Kenneth Edward Lim wrote 588 days ago

Sheri,
I can imagine your work in picture book form aimed at primary school agers, also a good bedtime read by a grownup with his/her little one. You might consider rewording the doing it "Winter Style" bit which could easily be misconstrued. Altogether an uplifiting piece of work tracking a little brid's journey through life and ultimately finding happiness from which human parallels could be drawn. Thank you so much for sharing this ray of sunshine.

Kenneth Edward Lim
The North Korean

Elizabeth Kathleen wrote 589 days ago

Oops! I forgot, I wanted to tell you that you earned a bag of stars from me!

Elizabeth Kathleen wrote 589 days ago

What an adorably cute book!
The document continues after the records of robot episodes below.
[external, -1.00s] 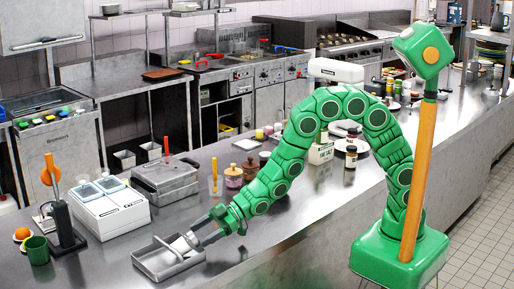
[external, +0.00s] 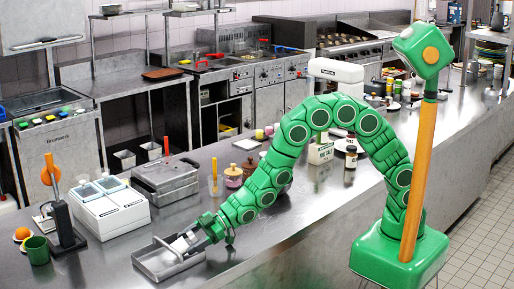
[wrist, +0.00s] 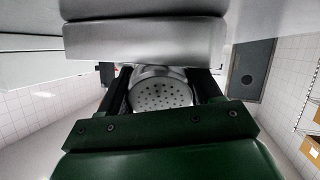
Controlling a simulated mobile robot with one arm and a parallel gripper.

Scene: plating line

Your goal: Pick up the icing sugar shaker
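The icing sugar shaker shows in the wrist view as a round silver lid (wrist: 160,95) with many small holes. In the external view its pale body (external: 180,243) lies at the shallow metal tray (external: 150,264), mostly hidden by my gripper. My gripper (external: 193,239) is low over the tray's right side. In the wrist view its two dark fingers (wrist: 161,86) stand on either side of the lid, very close to it. I cannot tell whether they press on the shaker or leave a small gap.
A white two-lidded unit (external: 112,208) stands left of the tray. A lidded metal box (external: 165,180) stands behind it. A pink-brown jar (external: 233,176) and small pots stand behind my arm. A green mug (external: 37,250) is at far left. The counter front-left of the tray is clear.

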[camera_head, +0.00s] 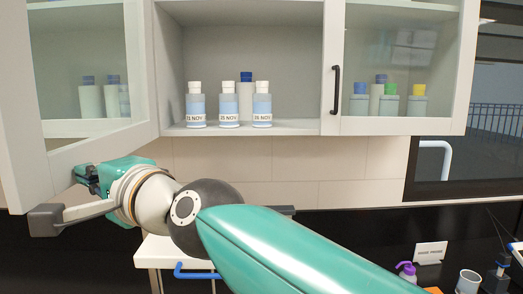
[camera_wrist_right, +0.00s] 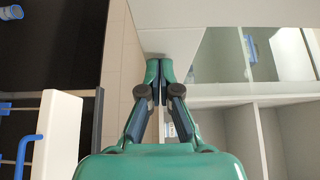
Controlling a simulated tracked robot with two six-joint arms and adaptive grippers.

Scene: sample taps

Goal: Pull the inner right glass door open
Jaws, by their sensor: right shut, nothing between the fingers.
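A glass door with a pale frame (camera_head: 101,146) stands swung open at the left of the wall cabinet, towards me. Another glass door (camera_head: 400,126), with a black upright handle (camera_head: 336,90), is closed at the right. I cannot tell from the view which one is called inner right. My right gripper (camera_head: 86,176) is shut and empty at the lower edge of the open door, away from the black handle. In the right wrist view, its closed fingertips (camera_wrist_right: 165,70) are close to a pale panel (camera_wrist_right: 168,22); contact is unclear. My left gripper is not in view.
The open compartment holds several bottles, including a white-capped one (camera_head: 196,105). More bottles show behind both glass doors. Below are a dark counter, a white cart with a blue handle (camera_head: 195,271), a purple-topped bottle (camera_head: 407,270) and a white cup (camera_head: 468,281).

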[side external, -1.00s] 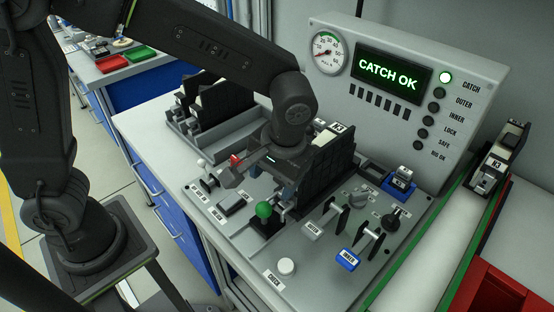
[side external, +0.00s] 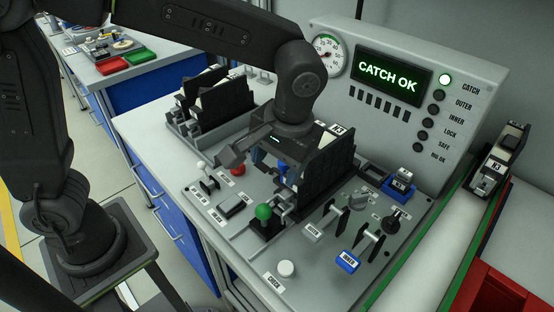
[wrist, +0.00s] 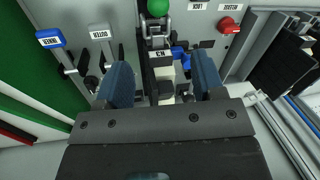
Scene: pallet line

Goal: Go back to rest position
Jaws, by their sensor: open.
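My gripper (side external: 284,172) is over the control panel (side external: 235,232), just left of the black fixture holding the N3 piece (side external: 330,160). In the wrist view its two blue fingers (wrist: 164,85) are apart, with the white N3 part (wrist: 160,57) lying between and below them. I cannot tell whether the fingers touch it. A green ball knob (side external: 263,212) stands in front of the gripper; it also shows at the top of the wrist view (wrist: 158,8). The display (side external: 393,76) reads CATCH OK and the lamp beside CATCH is lit.
A second N3 unit (side external: 492,170) sits on the green-edged rail at right. The space above the panel's front is free.

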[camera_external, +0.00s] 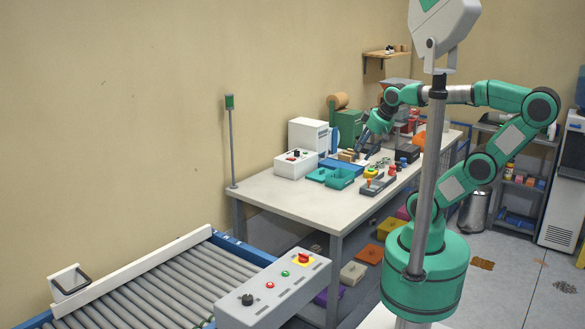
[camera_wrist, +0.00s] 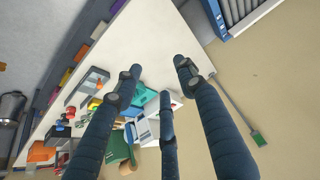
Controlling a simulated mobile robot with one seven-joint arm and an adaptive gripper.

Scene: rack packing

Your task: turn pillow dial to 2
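A light grey control box (camera_external: 290,168) on the long table carries a black knob (camera_external: 297,153) and a small red part. I cannot tell for sure whether that knob is the pillow dial, and no scale or number is readable. My gripper (camera_external: 361,154) is over the table, to the right of the box and apart from it. In the wrist view my gripper (camera_wrist: 158,80) has its three dark fingers spread, with nothing held. The box shows partly behind a finger there, with its knob not clear.
A white machine (camera_external: 308,135) stands behind the box. Teal trays (camera_external: 341,179) and a grey tray (camera_external: 378,185) lie on the table (camera_external: 285,201) near my gripper. A roller conveyor (camera_external: 150,297) with another knobbed panel (camera_external: 270,296) is in front. The table's near left end is clear.

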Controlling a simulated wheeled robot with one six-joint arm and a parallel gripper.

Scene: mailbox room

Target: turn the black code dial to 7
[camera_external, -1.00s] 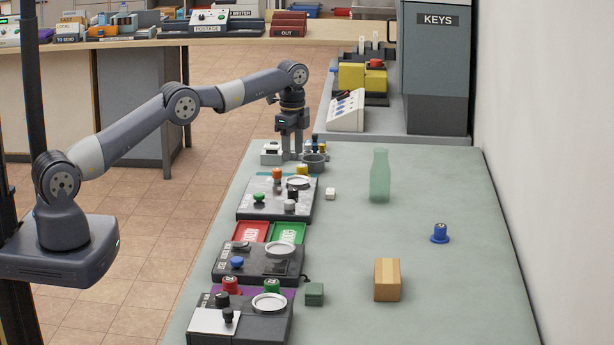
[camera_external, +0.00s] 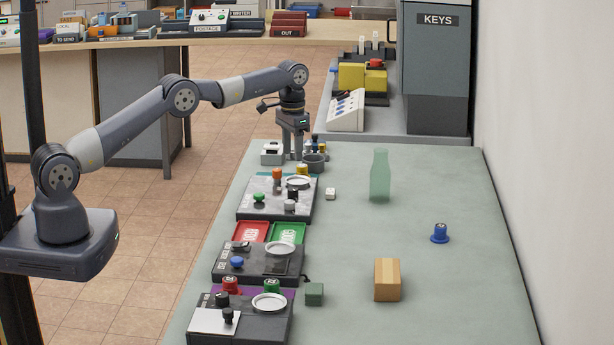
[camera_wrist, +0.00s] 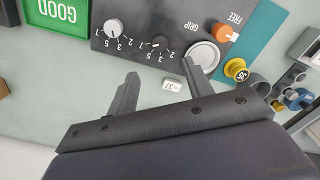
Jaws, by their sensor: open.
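A black dial (camera_external: 293,194) is on the far grey panel (camera_external: 249,212), near a grey knob (camera_external: 290,206). In the wrist view a black dial (camera_wrist: 160,42) with numbers around it shows beside a light grey dial (camera_wrist: 113,27); its exact setting is too small to read. Other black knobs (camera_external: 222,298) stand on the nearest panel, and I cannot tell which is the code dial. My gripper (camera_external: 297,156) is open and empty, pointing down past the far end of that panel. Its two fingers (camera_wrist: 159,71) are apart in the wrist view, with no knob between them.
An orange knob (camera_wrist: 224,32), a silver disc (camera_wrist: 202,55) and a yellow knob (camera_wrist: 236,70) are close by. A dark grey cup (camera_external: 314,163) stands beside my gripper.

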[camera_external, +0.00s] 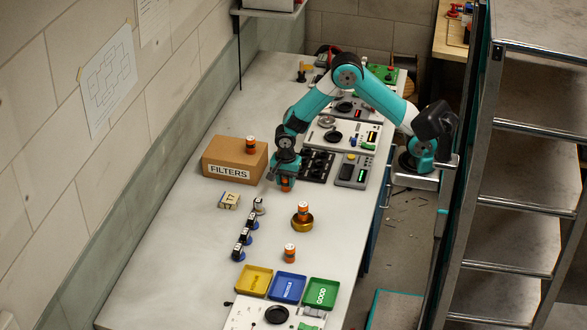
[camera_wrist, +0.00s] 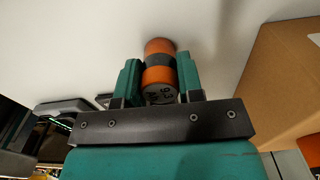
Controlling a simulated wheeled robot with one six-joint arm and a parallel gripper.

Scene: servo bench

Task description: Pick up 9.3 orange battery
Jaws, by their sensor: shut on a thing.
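An orange battery with a dark band (camera_wrist: 160,62) sits between the two teal fingers of my gripper (camera_wrist: 158,80) in the wrist view. Its grey end faces the camera and bears the marking 9.3, partly hidden by the gripper's black bar. In the external view my gripper (camera_external: 286,178) points down over the bench in front of the box, and the held battery (camera_external: 286,186) shows at its tip. I cannot tell whether the battery still touches the bench. The fingers are closed on its sides.
A cardboard FILTERS box (camera_external: 222,172) stands left of my gripper with an orange battery (camera_external: 251,144) on top. Another battery (camera_external: 303,210) stands on a gold dish (camera_external: 301,224), and one (camera_external: 290,253) stands nearer the yellow (camera_external: 254,280), blue (camera_external: 288,288) and green (camera_external: 321,293) trays.

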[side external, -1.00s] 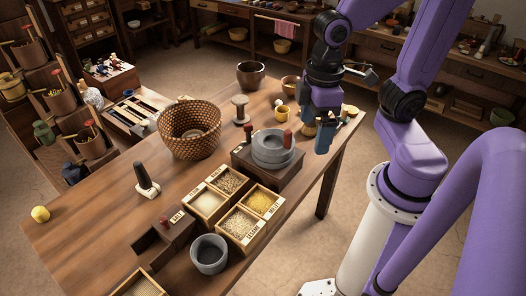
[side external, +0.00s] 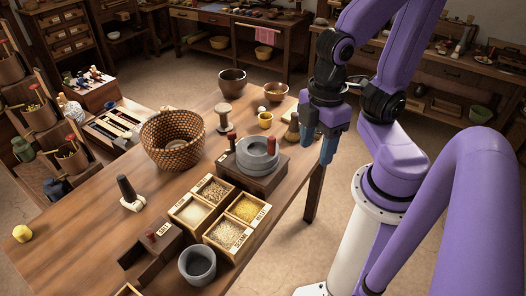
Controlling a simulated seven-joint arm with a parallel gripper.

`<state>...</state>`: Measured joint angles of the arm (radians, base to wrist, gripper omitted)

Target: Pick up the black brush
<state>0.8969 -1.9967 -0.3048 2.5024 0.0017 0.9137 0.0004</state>
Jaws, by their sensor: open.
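The black brush (side external: 129,193) stands on the left part of the wooden table (side external: 75,225), with its black handle up and leaning slightly, and a pale base below. My gripper (side external: 317,149) is at the right edge of the table, well to the right of the brush. Its blue fingers point down, open and empty. The brush is in plain sight, and nothing touches it.
Between them are a woven basket (side external: 173,157), a grey stone quern (side external: 257,165) on a dark block and a box of grain compartments (side external: 232,235). A grey cup (side external: 197,266) and a dark wooden tray (side external: 150,252) stand nearer. Table left of the brush is mostly clear, with a yellow lump (side external: 22,233).

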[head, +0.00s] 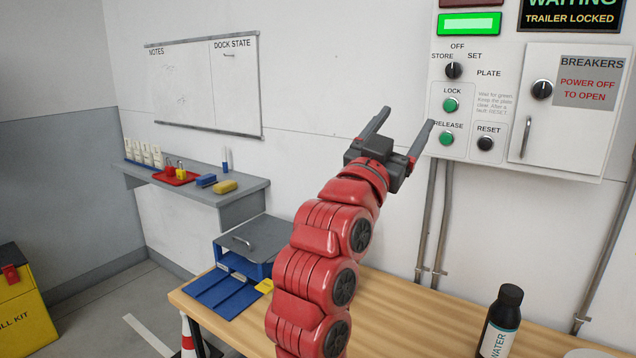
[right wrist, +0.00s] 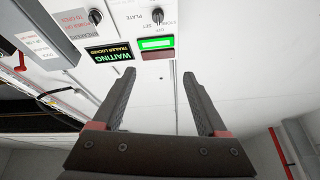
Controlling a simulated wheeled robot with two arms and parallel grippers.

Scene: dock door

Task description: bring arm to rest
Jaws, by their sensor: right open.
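My right gripper (head: 401,130) is raised in front of the white wall, above the wooden bench, just left of the control panel (head: 440,110). Its two grey fingers are spread with nothing between them. In the right wrist view the gripper (right wrist: 158,80) also shows open and empty, with the lit green display (right wrist: 156,44) beyond the fingers. My red right arm reaches up over the bench from the bottom of the head view. My left gripper is in neither view.
A water bottle (head: 502,322) stands on the wooden bench (head: 400,315) at the right. A blue organizer (head: 222,293) sits at the bench's left end. A grey shelf (head: 240,193) holds several small items. A breaker cabinet (head: 560,135) with a handle is at the right.

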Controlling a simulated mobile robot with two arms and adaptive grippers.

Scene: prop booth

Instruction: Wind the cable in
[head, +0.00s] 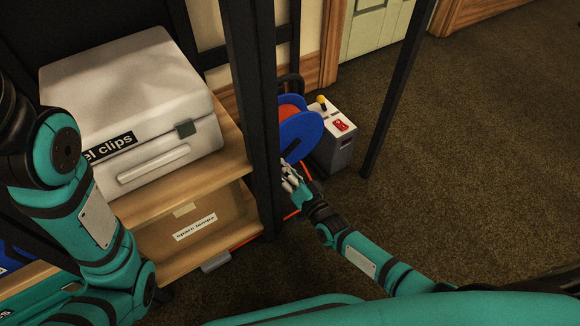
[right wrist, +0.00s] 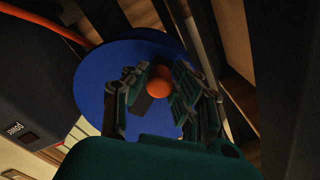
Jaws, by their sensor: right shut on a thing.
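A cable reel (head: 305,140) with blue discs and orange cable wound between them stands behind the dark post. Its blue disc (right wrist: 95,82) fills the middle of the right wrist view. My right gripper (head: 289,172) is at the reel's lower front edge. In the right wrist view its fingers (right wrist: 160,92) are shut around a round orange knob (right wrist: 159,75) in front of the disc. Orange cable (right wrist: 45,24) runs off at the upper left there. My left arm shows at the left of the head view; its gripper is out of view.
A grey box (head: 338,150) with a red switch and yellow-topped lever stands beside the reel. A dark post (head: 256,110) is close to my right gripper. A shelf holds a white case (head: 130,105) and a cardboard box (head: 190,225). Carpet (head: 470,150) at right is clear.

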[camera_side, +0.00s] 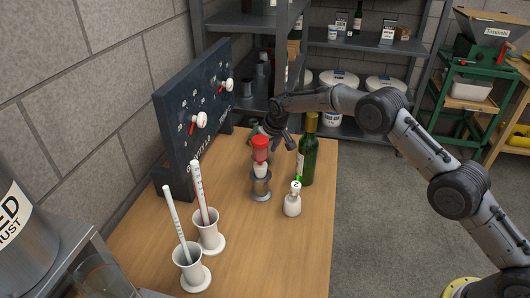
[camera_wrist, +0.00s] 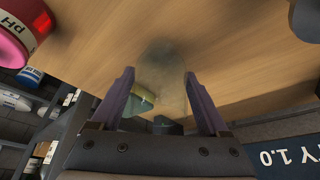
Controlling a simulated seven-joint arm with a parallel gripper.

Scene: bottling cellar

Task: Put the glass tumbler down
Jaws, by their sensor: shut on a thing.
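The glass tumbler (camera_wrist: 168,82) is clear and hard to make out in the wrist view, between the two fingers of my gripper (camera_wrist: 160,100). A dark blurred patch of wooden table shows beyond it, and a greenish shape shows by the left finger. My gripper is shut on the tumbler. In the side view my gripper (camera_side: 268,130) is at the table's back part, behind a red-topped item and left of the green bottle. The tumbler is mostly hidden there, and I cannot tell whether it touches the wooden table (camera_side: 235,245).
The red item (camera_side: 261,143) stands over a grey holder (camera_side: 261,188). A green bottle (camera_side: 308,155) and a small white bottle (camera_side: 292,202) stand to its right. Two white cylinders (camera_side: 207,236) hold thermometer-like rods at front left. A dark gauge board (camera_side: 190,120) stands at left.

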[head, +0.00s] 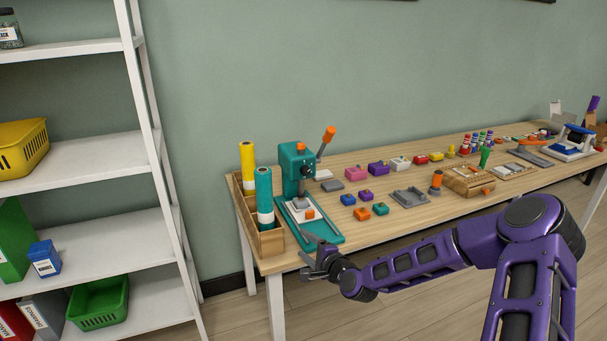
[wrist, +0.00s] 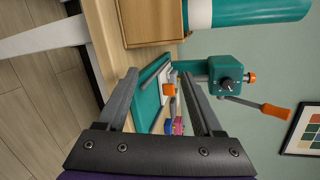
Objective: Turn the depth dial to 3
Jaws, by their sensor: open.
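A teal press (head: 297,160) stands upright on its teal base (head: 322,238) at the left end of the table. A dark round dial (wrist: 227,84) shows on the face of its head in the wrist view, and it is small in the head view (head: 303,174). I cannot read its setting or marks. An orange-tipped lever (wrist: 272,111) sticks out from the press head. My gripper (head: 308,262) is open and empty near the table's front edge, in front of the press base. In the wrist view, my gripper (wrist: 160,75) has its fingers apart, not touching the dial.
A wooden box (head: 266,240) with yellow and teal rolls stands just left of the press. Coloured blocks, grey trays and a wooden tray (head: 468,182) lie to the right. A white shelf (head: 100,146) stands at far left.

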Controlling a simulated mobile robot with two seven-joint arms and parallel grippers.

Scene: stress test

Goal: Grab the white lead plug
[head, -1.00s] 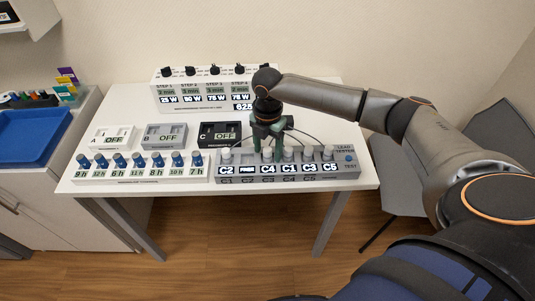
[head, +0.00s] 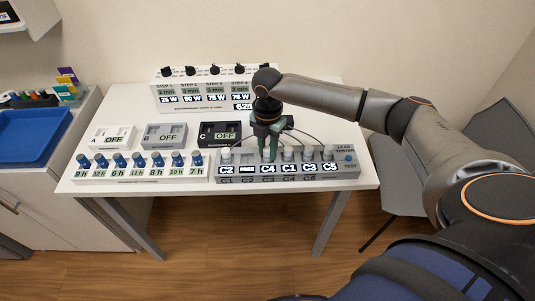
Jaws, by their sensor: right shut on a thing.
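The lead tester (head: 340,172) is a grey box on the white table, with a row of light plugs and labels C2, a small lit one, C4, C1, C3, C5. My right gripper (head: 268,155) points down over the tester near the C4 label. It is shut on a plug whose body is mostly hidden by the fingers, so its colour is hard to tell. Other pale plugs (head: 287,155) stand close to the right, and one stands at C2 (head: 226,155). My left gripper is not in view.
Thin leads arc behind the tester. Boxes A (head: 113,137), a grey one (head: 165,136) and C (head: 220,134), all reading OFF, stand to the left. Blue-knobbed timers (head: 140,172) line the front. A step panel (head: 205,90) stands behind. A blue tray (head: 35,137) is far left.

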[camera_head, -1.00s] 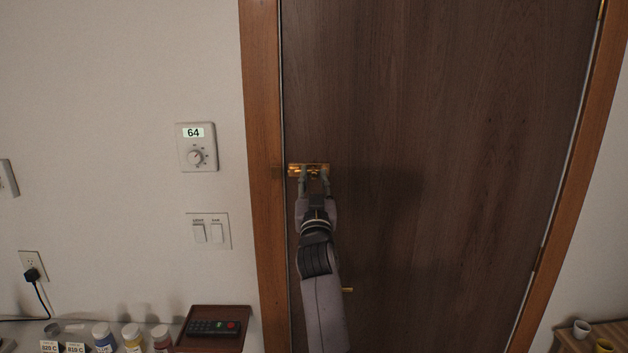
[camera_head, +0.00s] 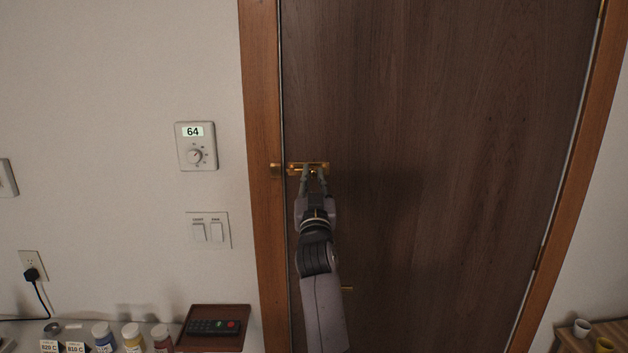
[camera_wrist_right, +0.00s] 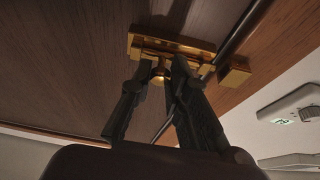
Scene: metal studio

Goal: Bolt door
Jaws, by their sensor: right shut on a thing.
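A brown wooden door (camera_head: 430,90) stands in its frame. A brass bolt (camera_head: 296,167) is mounted near the door's left edge, and a small brass keeper (camera_head: 275,167) sits on the frame beside it. My right gripper (camera_head: 314,175) is at the bolt, shut on its knob. In the right wrist view the two dark fingers (camera_wrist_right: 163,75) close around the round brass knob (camera_wrist_right: 157,77) under the bolt plate (camera_wrist_right: 170,46). The keeper (camera_wrist_right: 234,76) shows to its right, across the dark door gap. I cannot tell whether the bar enters the keeper. My left gripper is not in view.
A brass door handle (camera_head: 347,289) shows below, partly behind my right arm. A shelf with bottles (camera_head: 132,335) and a remote on a tray (camera_head: 238,312) stands lower left. Cups (camera_head: 581,328) stand lower right.

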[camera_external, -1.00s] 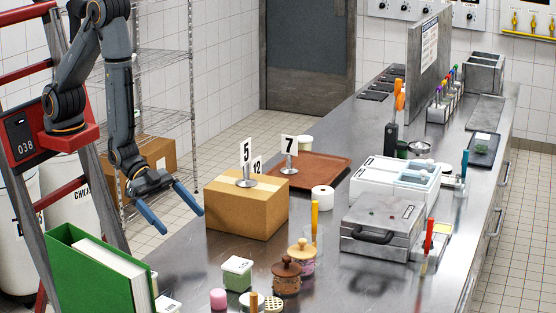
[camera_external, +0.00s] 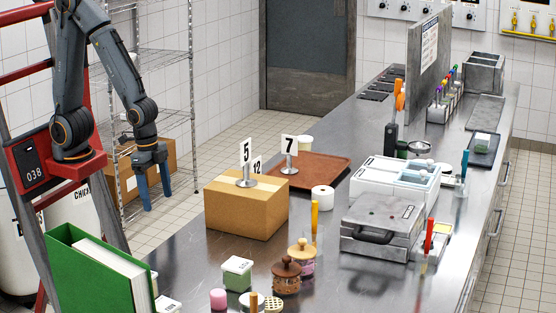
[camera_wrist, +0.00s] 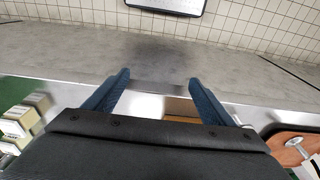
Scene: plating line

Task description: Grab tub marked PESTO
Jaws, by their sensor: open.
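A small squarish tub with a white lid and green sides (camera_external: 237,274) stands on the steel counter near its front left. Its lid carries a mark too small to read. A second pale, round tub (camera_external: 305,144) stands behind the brown tray; no wording is legible on it. I cannot tell which is marked PESTO. My gripper (camera_external: 157,196) hangs fingers down, left of the cardboard box and beyond the counter's left edge, well apart from both tubs. In the wrist view my gripper (camera_wrist: 158,78) shows two blue fingers apart with nothing held between them.
A cardboard box (camera_external: 245,215) with number signs on it stands between my gripper and the brown tray (camera_external: 325,168). A green binder (camera_external: 90,270), several jars and a wire shelf (camera_external: 165,60) are close by. A grey lidded appliance (camera_external: 380,228) stands right.

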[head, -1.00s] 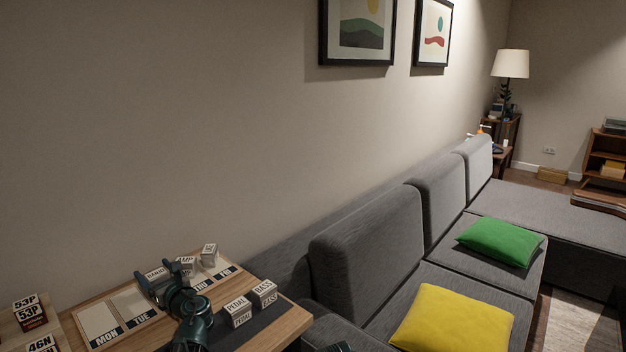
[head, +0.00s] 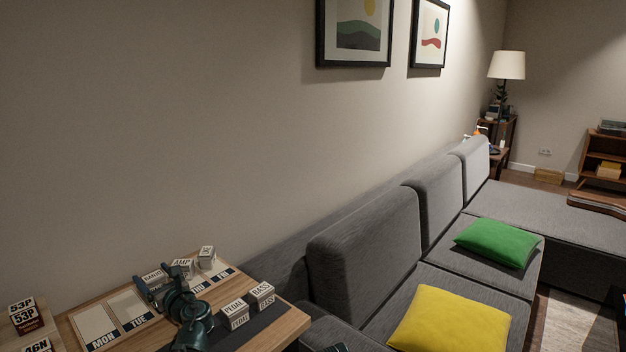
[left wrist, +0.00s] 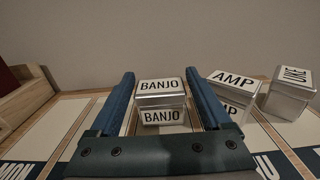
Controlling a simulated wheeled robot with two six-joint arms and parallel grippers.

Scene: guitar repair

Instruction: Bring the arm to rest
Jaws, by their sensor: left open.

I loved how you maintained your poetry as well as the theme throughout! You are very talented!
Thanks for the fun read!
God bless!!
Elizabeth Kathleen
"If Children are Cheaper by the Dozen, Can I Get a Discount on Six?"

Bevshine wrote 592 days ago

This is an enjoyable read, it will be interesting what style of illustrations you go for, it has so much potential!

sherillfox wrote 594 days ago

Thank you so much Patricia. I have no idea how to get an illustrator or publisher, which is why I put it out here. I'm so glad you liked it and thank you again for all the wonderful compliments. Any advice on how to move forward would be greatly appreciated.